Critical enactments: For this theme we invite contributions that focus on questions of practice, methodology, epistemology, and positionality. Contributions might be oriented towards negotiating tensions between academic and activist spaces, the challenges of simultaneously critiquing and constructing forms of knowledge, and/or the ways we aspire to engage in ethical relations with our research subjects.
Future/No future?: For this theme we invite participants to contribute to ideas about the future -- as an object of study, of politics, and of attachment. Contributions might be oriented towards a range of futures: wild, queer, feminist, anti-racist, revolutionary, actuarial, catastrophic, technological, and more.
With the intent of creating an alternative conference event, we invite participants to submit their short abstracts (max. 150 words) for participation to one or more of the themes listed above.
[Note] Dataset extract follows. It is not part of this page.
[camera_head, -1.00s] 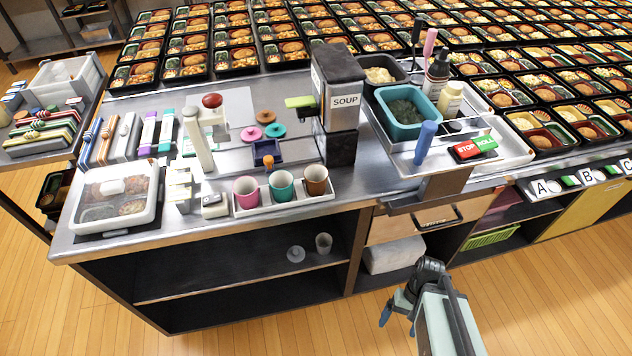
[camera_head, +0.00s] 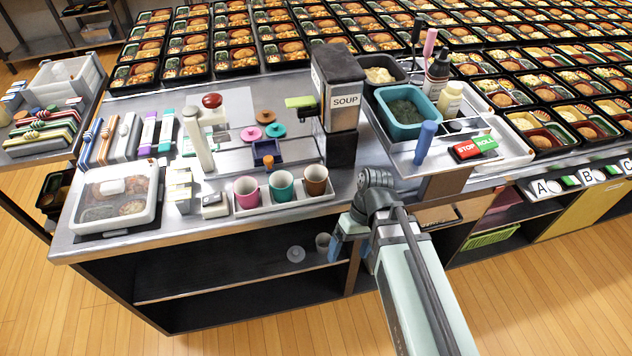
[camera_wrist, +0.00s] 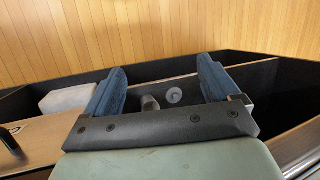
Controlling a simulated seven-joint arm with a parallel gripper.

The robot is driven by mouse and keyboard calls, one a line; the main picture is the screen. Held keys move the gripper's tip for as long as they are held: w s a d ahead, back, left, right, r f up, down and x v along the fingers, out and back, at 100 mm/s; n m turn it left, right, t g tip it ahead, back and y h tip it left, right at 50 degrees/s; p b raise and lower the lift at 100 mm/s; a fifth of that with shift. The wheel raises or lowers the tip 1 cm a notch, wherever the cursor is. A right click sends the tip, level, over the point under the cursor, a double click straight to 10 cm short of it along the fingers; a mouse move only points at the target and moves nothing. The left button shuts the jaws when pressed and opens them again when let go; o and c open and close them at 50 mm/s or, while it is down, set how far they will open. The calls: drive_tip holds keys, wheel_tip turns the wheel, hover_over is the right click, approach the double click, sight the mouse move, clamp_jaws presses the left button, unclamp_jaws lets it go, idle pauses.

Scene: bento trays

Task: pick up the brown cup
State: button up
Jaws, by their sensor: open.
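The brown cup (camera_head: 316,180) stands upright at the right end of a white tray (camera_head: 284,207) near the counter's front edge in the head view. A teal cup (camera_head: 282,187) and a pink cup (camera_head: 247,192) stand to its left in the same tray. My gripper (camera_head: 342,250) is in front of the counter edge, below and to the right of the brown cup, and apart from it. In the wrist view my gripper (camera_wrist: 160,88) has its two blue fingers spread with nothing held between them. The brown cup is not visible in the wrist view.
The black soup machine (camera_head: 340,100) stands just behind the brown cup. The shelf below holds a grey cup (camera_head: 323,242) and a small round lid (camera_head: 296,254), also seen in the wrist view. A covered bento (camera_head: 114,197) sits at left.

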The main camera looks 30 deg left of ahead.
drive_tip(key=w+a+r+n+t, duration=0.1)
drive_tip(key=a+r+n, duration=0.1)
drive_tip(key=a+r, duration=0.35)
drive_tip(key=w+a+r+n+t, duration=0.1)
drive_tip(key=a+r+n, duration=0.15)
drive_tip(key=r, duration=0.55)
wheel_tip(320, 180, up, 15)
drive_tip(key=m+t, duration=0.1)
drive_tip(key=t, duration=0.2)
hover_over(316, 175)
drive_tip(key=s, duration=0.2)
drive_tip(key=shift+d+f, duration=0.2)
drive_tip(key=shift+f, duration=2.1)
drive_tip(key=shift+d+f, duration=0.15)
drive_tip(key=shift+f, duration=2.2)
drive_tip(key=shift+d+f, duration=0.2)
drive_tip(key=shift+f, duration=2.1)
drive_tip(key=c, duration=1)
All sessions will be panel discussions rather than conventional research paper presentations in order to activate capacities for solidarity, exchange, collaboration, and debate. Conference organizers will review submitted abstracts and organize participants into panels. If you have a specific idea for a panel session with specific participants, please email the conference organizers at firstname.lastname@example.org. With an eye toward diversity of participants at different stages of career, we will work with participants to organize these sessions.
The deadline for submissions of interest in participating is September 13th. The conference committee will then contact you regarding this contribution and its incorporation into our conference sessionst, so that you may plan accordingly. If you have questions, please email email@example.com.
Nagar, R., & Geiger, S. (2007). Reflexivity and positionality in feminist fieldwork revisited. In eds. Adam Tickell, Eric Sheppard, Jamie Peck and Trevor Barnes, Politics and Practice in Economic Geography. London: Sage, pp. 267-278.
Routledge, P., & Derickson, K. D. (2015). Situated solidarities and the practice of scholar-activism. Environment and Planning D: Society and Space, 33(3), 391-407.